TM Başkanı Salih ve BM Libya Özel Temsilcisi Bathiliy Libya seçimlerini görüştü

UBH Başbakanı Abdulhamid Dibeybe, hükümetinin ‘terörle mücadele’ çabalarına övgüde bulundu.

Temsilciler Meclisi (TM) Başkanı Akile Salih, Birleşmiş Milletler (BM) Libya Özel Temsilcisi Abdullah Bathiliy ile bir araya geldi. (Libya Temsilciler Meclisi Başkanı'nın Facebook hesabı)
Temsilciler Meclisi (TM) Başkanı Akile Salih, Birleşmiş Milletler (BM) Libya Özel Temsilcisi Abdullah Bathiliy ile bir araya geldi. (Libya Temsilciler Meclisi Başkanı'nın Facebook hesabı)
TT

TM Başkanı Salih ve BM Libya Özel Temsilcisi Bathiliy Libya seçimlerini görüştü

Temsilciler Meclisi (TM) Başkanı Akile Salih, Birleşmiş Milletler (BM) Libya Özel Temsilcisi Abdullah Bathiliy ile bir araya geldi. (Libya Temsilciler Meclisi Başkanı'nın Facebook hesabı)
Temsilciler Meclisi (TM) Başkanı Akile Salih, Birleşmiş Milletler (BM) Libya Özel Temsilcisi Abdullah Bathiliy ile bir araya geldi. (Libya Temsilciler Meclisi Başkanı'nın Facebook hesabı)
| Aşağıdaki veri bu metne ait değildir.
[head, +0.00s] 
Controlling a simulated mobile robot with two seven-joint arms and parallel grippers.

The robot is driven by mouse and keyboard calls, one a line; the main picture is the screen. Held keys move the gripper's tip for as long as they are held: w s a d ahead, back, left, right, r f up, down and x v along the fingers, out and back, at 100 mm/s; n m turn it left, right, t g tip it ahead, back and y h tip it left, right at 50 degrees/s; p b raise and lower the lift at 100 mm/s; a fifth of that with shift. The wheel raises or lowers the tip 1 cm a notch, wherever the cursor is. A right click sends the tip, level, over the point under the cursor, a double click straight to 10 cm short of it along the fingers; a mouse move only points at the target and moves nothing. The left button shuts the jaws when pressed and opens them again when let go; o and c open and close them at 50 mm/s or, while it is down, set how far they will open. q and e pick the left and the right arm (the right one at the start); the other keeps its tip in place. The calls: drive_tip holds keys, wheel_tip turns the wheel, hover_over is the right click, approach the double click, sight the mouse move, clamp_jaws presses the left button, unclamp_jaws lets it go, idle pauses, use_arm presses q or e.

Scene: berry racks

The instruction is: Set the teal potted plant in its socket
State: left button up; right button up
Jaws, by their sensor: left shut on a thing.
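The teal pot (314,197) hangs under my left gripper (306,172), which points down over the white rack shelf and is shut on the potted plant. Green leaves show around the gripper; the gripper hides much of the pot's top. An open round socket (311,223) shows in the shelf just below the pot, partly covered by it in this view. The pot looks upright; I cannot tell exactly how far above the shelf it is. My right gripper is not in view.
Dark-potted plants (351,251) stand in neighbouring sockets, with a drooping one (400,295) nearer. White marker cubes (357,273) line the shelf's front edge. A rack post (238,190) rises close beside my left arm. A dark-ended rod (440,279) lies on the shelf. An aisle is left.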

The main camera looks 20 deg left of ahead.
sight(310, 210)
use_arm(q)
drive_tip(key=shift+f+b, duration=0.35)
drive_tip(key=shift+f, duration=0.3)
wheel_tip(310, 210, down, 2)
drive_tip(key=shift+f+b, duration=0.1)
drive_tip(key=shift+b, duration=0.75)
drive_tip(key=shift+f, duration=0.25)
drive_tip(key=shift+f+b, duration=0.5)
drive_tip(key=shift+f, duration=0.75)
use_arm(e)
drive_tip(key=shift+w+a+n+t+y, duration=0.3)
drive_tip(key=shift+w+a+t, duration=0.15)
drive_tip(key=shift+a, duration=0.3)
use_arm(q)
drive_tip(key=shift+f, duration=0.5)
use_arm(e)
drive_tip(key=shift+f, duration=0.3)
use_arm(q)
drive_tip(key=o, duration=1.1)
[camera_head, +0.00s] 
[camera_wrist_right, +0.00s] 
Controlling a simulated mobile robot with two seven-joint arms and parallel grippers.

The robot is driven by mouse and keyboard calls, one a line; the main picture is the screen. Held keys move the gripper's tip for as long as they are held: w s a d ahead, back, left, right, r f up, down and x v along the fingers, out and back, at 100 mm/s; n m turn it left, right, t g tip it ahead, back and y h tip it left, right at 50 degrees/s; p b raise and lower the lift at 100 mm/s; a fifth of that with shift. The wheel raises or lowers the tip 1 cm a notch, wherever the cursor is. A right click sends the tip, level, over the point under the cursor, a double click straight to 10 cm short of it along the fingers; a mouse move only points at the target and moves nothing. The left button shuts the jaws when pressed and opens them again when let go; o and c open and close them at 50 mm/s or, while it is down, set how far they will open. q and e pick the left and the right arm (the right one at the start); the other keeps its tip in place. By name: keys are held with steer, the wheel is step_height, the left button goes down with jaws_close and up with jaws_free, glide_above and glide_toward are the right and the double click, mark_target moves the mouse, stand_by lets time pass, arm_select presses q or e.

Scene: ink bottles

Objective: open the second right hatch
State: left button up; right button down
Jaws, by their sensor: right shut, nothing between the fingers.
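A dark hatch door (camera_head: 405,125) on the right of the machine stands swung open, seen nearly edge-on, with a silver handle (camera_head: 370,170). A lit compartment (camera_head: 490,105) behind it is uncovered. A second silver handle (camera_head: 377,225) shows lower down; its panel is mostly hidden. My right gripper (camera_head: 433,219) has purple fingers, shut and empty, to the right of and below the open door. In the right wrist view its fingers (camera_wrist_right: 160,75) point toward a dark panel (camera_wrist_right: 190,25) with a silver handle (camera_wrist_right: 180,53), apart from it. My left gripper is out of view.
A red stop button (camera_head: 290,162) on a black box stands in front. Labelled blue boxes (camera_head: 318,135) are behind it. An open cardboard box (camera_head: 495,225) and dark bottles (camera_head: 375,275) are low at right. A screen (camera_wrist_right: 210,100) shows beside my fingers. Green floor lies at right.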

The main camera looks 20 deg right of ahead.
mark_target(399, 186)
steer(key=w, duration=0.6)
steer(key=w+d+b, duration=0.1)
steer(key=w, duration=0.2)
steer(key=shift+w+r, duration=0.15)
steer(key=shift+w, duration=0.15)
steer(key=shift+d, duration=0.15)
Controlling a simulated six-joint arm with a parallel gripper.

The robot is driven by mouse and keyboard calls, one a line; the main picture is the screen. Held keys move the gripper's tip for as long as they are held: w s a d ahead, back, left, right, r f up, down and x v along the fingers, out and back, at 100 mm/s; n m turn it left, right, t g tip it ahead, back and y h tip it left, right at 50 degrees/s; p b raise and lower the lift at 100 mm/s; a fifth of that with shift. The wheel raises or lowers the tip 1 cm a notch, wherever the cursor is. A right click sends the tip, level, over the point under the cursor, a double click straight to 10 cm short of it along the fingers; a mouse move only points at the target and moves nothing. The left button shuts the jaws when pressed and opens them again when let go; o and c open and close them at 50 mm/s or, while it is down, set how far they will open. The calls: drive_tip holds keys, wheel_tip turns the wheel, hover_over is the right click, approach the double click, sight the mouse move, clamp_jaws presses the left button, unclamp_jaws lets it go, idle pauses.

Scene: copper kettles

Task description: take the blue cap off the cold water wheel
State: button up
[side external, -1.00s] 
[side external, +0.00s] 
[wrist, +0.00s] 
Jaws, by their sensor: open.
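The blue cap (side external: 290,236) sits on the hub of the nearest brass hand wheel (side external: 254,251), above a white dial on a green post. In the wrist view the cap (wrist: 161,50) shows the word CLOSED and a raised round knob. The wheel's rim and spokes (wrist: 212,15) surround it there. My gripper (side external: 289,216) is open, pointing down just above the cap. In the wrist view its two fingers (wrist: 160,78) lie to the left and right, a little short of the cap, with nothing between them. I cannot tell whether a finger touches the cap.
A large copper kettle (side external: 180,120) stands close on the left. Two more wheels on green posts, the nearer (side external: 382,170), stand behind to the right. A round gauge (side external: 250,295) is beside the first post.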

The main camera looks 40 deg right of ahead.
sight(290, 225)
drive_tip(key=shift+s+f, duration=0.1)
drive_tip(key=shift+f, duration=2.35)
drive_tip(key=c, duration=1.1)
Libya'nın başkenti Trablus'ta ‘normalleşme krizinin’ yankıları sürerken Birleşmiş Milletler (BM) Libya Özel Temsilcisi Abdullah Bathiliy dün (cumartesi) Temsilciler Meclisi (TM) Başkanı Akile Salih ile bir araya gelerek seçimlerin yapılmasına yönelik çabaları ele aldı. Libya Ulusal Birlik Hükümeti (UBH) Başbakanı Abdulhamid Dibeybe ise “Savaş dönemi sona erdi” dedi.

Salih’in medya ofisinden yapılan açıklamaya göre Bathiliy, Salih'le el-Kubba kentindeki ofisinde görüştü. Görüşmede ‘siyasi durumdaki gelişmeler, cumhurbaşkanlığı ve parlamento seçimlerinin yapılmasına yönelik çabalar ve seçim kanunlarını hazırlamakla görevli 6+6 Ortak Komitesi’nin çalışmaları’ ele alındı.

Şarku’l Avsat’ın edindiği bilgilere göre açıklamada Salih'in ‘ülkede temel görevi seçim yapmak olan birleşik bir hükümet kurma gereğini’ vurguladığı, Bathiliy’nin ise ‘Libya halkının arzusuna yanıt olarak seçim sürecinin tamamlanması için daha fazla çaba ve istişare yapılması gerekiyor’ dediği aktarıldı.

csvfe
Libya'nın başkenti Trablus'taki bir karakol. (Ulusal Birlik Hükümeti İçişleri Bakanlığı Facebook hesabı)

Trablus sokakları dün, geçtiğimiz günlerde görevden alınan Dışişleri Bakanı Necla el-Menguş'un İsrailli mevkidaşı Eli Cohen ile yakın zamanda İtalya'da buluşmasının ardından, aktivistlerin Dibeybe hükümetine karşı herhangi bir protesto çağrısında bulunacağı beklentisiyle silahlı unsurların ve güvenlik personelinin, güvenlik ve askeri araçlar eşliğinde çeşitli meydanlarda konuşlandırılmasına sahne oldu.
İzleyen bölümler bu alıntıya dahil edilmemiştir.